§ **To be done**
In the listing that follows, count the lines holding the word "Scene" and report only that number.

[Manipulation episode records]
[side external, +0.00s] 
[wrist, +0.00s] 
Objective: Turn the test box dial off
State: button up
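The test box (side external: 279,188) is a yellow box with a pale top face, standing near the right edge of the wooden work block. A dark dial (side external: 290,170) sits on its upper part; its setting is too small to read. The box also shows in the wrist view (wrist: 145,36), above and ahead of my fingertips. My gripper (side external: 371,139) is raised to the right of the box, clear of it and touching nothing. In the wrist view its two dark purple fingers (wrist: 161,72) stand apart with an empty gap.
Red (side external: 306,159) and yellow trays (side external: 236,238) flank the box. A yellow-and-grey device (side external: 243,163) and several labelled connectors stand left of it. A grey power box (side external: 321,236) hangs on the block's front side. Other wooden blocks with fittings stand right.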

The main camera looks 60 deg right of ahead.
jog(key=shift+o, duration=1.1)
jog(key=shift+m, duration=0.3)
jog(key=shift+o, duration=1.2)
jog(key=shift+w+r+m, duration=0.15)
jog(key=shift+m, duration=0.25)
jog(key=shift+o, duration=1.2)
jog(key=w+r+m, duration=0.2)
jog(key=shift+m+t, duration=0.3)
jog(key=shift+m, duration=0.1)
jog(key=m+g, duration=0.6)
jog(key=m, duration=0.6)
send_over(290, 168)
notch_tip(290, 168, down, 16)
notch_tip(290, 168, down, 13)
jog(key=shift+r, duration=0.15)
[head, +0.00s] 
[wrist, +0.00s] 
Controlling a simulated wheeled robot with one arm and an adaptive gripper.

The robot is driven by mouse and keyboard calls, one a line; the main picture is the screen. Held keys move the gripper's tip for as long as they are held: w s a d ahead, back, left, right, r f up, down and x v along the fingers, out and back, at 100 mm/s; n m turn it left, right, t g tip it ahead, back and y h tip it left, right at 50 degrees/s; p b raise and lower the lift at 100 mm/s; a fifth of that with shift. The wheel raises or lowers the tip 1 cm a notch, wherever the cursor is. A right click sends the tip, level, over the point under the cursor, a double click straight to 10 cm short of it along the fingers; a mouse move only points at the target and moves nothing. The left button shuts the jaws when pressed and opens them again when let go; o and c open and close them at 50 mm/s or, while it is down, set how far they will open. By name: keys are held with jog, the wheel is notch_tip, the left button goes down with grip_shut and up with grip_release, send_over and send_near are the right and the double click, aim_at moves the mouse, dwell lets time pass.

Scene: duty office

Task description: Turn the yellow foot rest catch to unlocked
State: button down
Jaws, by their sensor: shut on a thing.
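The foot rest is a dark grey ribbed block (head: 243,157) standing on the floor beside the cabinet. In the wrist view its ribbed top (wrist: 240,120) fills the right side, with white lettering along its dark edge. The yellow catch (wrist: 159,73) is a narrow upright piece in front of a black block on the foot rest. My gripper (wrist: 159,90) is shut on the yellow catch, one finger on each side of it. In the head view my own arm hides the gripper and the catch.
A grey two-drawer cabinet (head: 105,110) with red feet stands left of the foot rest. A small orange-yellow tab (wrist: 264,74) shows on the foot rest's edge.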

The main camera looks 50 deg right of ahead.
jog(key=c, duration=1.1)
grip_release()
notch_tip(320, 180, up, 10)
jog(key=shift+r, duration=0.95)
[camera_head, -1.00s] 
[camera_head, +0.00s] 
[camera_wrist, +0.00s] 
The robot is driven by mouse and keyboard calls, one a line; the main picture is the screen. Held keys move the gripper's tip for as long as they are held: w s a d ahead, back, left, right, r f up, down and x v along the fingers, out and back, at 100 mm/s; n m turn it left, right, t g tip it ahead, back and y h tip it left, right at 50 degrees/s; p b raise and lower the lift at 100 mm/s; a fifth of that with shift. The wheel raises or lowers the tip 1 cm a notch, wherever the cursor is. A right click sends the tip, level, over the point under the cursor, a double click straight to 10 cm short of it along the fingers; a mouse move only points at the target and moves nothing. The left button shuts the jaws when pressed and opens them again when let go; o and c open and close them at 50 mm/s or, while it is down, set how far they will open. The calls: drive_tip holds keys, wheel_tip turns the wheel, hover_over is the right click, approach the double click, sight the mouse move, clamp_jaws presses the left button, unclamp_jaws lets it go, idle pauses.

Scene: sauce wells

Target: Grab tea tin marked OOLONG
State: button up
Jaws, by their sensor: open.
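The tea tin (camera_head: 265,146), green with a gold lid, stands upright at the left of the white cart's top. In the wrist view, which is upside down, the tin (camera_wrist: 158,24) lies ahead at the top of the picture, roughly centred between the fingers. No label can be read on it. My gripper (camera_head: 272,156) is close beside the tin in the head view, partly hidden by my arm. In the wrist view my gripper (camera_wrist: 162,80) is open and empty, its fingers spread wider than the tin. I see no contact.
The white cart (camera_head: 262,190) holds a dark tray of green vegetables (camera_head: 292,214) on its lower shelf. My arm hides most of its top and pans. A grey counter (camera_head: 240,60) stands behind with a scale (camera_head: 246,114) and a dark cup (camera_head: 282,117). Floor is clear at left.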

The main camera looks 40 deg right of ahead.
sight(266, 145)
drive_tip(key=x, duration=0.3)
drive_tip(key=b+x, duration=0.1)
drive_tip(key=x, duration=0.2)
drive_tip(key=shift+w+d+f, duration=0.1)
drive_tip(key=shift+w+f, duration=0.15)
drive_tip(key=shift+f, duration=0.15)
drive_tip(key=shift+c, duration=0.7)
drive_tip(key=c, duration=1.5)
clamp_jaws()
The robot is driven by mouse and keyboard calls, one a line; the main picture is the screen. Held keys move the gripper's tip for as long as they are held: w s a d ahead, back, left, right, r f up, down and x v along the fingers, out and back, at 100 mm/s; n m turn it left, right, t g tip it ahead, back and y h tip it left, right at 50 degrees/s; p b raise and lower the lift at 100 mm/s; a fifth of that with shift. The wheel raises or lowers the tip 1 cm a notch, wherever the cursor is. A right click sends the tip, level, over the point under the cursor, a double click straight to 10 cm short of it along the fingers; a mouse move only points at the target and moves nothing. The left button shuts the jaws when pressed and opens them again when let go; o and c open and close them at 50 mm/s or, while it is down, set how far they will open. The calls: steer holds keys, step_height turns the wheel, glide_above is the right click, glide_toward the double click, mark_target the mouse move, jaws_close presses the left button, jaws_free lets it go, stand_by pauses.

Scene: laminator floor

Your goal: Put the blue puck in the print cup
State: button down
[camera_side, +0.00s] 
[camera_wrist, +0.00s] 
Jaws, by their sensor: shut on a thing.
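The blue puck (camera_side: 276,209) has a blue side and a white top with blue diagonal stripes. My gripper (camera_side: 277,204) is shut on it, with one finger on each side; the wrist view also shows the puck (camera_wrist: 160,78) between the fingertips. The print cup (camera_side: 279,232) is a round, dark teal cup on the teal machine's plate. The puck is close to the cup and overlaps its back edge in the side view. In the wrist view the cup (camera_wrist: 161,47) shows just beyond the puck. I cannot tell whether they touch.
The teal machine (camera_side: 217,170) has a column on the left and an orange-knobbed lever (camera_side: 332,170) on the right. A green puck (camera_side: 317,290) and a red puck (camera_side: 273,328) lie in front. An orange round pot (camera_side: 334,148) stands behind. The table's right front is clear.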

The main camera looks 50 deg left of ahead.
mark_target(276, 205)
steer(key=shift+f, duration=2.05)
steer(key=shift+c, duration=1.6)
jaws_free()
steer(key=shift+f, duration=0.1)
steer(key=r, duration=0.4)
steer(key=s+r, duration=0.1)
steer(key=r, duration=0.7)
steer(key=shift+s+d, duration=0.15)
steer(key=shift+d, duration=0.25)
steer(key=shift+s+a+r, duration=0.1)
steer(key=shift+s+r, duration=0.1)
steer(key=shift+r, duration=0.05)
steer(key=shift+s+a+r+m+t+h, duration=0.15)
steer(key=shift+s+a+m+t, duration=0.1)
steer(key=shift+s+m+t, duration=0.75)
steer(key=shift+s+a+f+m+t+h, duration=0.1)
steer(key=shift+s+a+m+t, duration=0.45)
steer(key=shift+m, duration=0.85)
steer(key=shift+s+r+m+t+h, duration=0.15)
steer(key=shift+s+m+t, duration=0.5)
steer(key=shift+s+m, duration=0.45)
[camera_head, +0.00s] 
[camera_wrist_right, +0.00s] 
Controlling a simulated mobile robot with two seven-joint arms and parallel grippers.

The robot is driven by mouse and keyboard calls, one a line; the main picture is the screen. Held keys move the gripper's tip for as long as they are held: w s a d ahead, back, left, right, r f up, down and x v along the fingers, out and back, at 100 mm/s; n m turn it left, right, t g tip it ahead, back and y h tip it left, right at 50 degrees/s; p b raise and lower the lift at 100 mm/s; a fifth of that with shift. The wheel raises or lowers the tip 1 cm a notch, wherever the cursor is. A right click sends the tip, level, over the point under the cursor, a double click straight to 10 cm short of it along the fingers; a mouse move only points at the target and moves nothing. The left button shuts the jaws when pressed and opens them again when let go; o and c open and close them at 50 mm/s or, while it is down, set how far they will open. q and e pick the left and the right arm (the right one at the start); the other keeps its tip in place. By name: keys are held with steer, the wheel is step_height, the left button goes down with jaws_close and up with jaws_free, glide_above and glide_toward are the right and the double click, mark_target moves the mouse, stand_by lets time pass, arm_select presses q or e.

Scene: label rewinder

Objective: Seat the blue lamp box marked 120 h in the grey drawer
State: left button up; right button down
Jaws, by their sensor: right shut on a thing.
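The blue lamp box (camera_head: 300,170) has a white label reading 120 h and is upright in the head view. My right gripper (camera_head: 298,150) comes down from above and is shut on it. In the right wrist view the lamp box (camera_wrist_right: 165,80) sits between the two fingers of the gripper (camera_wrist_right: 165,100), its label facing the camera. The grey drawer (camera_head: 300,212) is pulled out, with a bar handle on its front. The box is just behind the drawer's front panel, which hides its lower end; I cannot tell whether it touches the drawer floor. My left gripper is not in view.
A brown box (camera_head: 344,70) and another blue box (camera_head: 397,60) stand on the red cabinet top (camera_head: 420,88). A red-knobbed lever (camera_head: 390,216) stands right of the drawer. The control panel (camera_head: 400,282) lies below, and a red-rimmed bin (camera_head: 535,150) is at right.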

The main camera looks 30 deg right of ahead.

§ **Exercise response**
4